Rooted in the local Global South

Alternatives to development as a movement or as theory originate in the Global South. The literature presents existing and historical social movements, philosophies as well as

pursuits for wellbeing practically and epistemologically based outside the Global North.

In Latin America the Zapatistas, post-extractivist practices, and buen vivir represent existing alternatives to development in countries like Mexico, Bolivia, and Ecuador

(Hollender 2015). In South Asia the Chipko movement and swaraj as an idea of “self-rule”

based in Gandhism are represented as some of the alternatives (Demaria and Kothari 2017;

Shrivastava, 2019). On the African continent Ubuntu has been explored as a concept of humanness, which considers relationships not only between humans but also with nature (Le Grange 2019). Such examples of alternatives to development bring to the forefront knowledge of indigenous people, experiences of grassroots movements, and philosophy based in the Global South. Alternatives are mostly grounded in the experience of currently and historically marginalized groups or at least based on their experiences and knowledge.

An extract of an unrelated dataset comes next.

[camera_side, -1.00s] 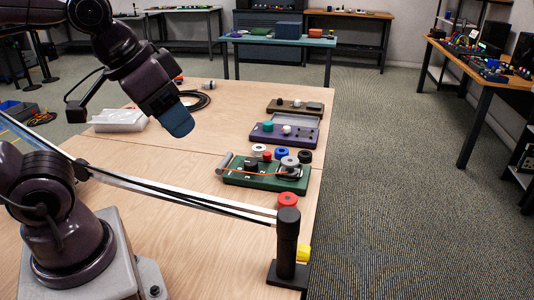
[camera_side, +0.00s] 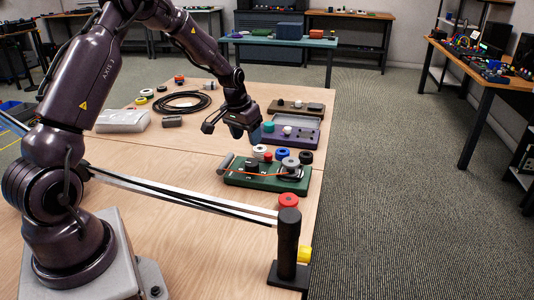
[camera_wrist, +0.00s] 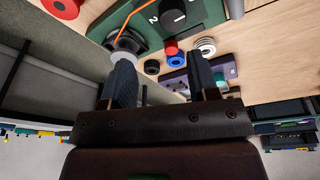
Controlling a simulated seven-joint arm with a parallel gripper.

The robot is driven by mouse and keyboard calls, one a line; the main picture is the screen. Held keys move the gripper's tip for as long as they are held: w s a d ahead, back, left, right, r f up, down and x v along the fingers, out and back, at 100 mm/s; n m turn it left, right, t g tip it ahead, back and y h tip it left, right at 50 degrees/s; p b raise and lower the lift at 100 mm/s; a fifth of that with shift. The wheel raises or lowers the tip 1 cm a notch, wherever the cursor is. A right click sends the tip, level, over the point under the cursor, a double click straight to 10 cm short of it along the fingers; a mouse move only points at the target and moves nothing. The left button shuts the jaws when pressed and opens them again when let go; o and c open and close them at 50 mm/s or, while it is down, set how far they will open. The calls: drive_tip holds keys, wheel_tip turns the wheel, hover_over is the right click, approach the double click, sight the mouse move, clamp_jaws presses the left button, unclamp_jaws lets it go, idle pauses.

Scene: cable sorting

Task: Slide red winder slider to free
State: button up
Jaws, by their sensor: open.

The Spanish social scientist, José Maria Tortosa, described buen vivir as stemming “from the social periphery of the global periphery” (cited in Escobar 2013) the Abya Yala people of Bolivia and Ecuador. Alternatives to development tend to include a multiplicity of marginal identities in addition to indigenous people for example women through ecofeminism. The search for alternatives is therefore guided by intersectionally marginalized voices.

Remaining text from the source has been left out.